§ DATASET EXCERPT:
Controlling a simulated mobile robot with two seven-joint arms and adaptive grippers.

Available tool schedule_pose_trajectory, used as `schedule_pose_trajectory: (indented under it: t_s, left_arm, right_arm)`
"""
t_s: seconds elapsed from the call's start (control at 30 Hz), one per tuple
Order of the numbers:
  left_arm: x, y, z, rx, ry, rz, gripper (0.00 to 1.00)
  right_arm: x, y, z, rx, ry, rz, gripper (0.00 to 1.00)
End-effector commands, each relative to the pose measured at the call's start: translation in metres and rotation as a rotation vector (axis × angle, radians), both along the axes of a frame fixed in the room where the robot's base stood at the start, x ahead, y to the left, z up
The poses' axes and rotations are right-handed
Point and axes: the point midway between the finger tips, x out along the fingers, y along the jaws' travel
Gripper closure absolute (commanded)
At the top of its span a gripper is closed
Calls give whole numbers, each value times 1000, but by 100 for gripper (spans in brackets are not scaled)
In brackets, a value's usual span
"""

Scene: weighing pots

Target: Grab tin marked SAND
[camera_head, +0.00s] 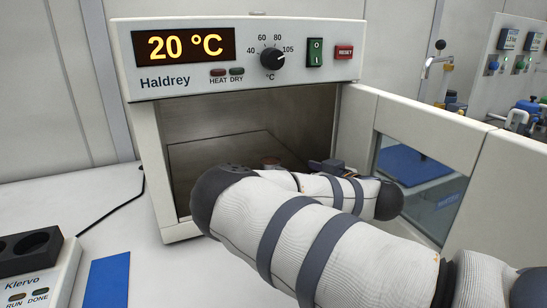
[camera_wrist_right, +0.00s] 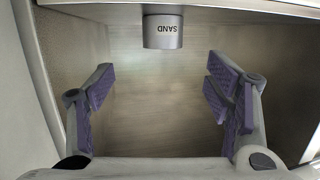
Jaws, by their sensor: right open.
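In the head view my right arm reaches into the open oven (camera_head: 235,55) and largely hides the gripper. A small reddish-brown round top (camera_head: 270,162) shows behind the arm; I cannot tell if it is the tin. My left gripper is out of view.
The oven door (camera_head: 422,120) stands open to the right, close beside my arm. The chamber walls and upper edge limit room around the gripper. A Klervo device (camera_head: 35,275) and a blue mat (camera_head: 107,280) lie at the left front. Taps stand at the back right.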

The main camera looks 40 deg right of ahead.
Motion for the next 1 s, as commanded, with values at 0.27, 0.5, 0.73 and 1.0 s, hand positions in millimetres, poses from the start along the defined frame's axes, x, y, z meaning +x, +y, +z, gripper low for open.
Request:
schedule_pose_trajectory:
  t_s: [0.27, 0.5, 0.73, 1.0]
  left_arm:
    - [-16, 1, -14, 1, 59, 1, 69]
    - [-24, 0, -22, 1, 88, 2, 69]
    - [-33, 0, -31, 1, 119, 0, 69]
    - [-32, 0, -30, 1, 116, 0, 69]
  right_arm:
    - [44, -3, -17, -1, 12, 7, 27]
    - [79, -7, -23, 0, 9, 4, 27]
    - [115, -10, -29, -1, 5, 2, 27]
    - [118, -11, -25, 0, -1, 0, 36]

§ WORK INSTRUCTIONS:
Nothing but the lines from the one with "Order of the" down to the one with "The main camera looks 40 deg right of ahead." should be printed, both of them included. Leave out the pictures.

§ REPLY TO THE EXERCISE:
Order of the numbers:
  left_arm: x, y, z, rx, ry, rz, gripper (0.00 to 1.00)
  right_arm: x, y, z, rx, ry, rz, gripper (0.00 to 1.00)
End-effector commands, each relative to the pose measured at the call's start: translation in metres and rotation as a rotation vector (axis × angle, radians), both along the axes of a frame fixed in the room where the robot's base stood at the start, x ahead, y to the left, z up
The poses' axes and rotations are right-handed
Point and axes: the point midway between the finger tips, x out along the fingers, y along the jaws' travel
Gripper closure absolute (commanded)
At the top of its span a gripper is closed
Calls give whole numbers, each value times 1000, but by 100 for gripper (spans in brackets are not scaled)
In brackets, a value's usual span
"""

Scene: weighing pots

Target: Grab tin marked SAND
[camera_head, +0.00s] 
[camera_wrist_right, +0.00s] 
Jaws, by their sensor: right open.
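In the head view my right arm reaches into the open oven (camera_head: 235,55) and largely hides the gripper. A small reddish-brown round top (camera_head: 270,162) shows behind the arm; I cannot tell if it is the tin. My left gripper is out of view.
The oven door (camera_head: 422,120) stands open to the right, close beside my arm. The chamber walls and upper edge limit room around the gripper. A Klervo device (camera_head: 35,275) and a blue mat (camera_head: 107,280) lie at the left front. Taps stand at the back right.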

The main camera looks 40 deg right of ahead.

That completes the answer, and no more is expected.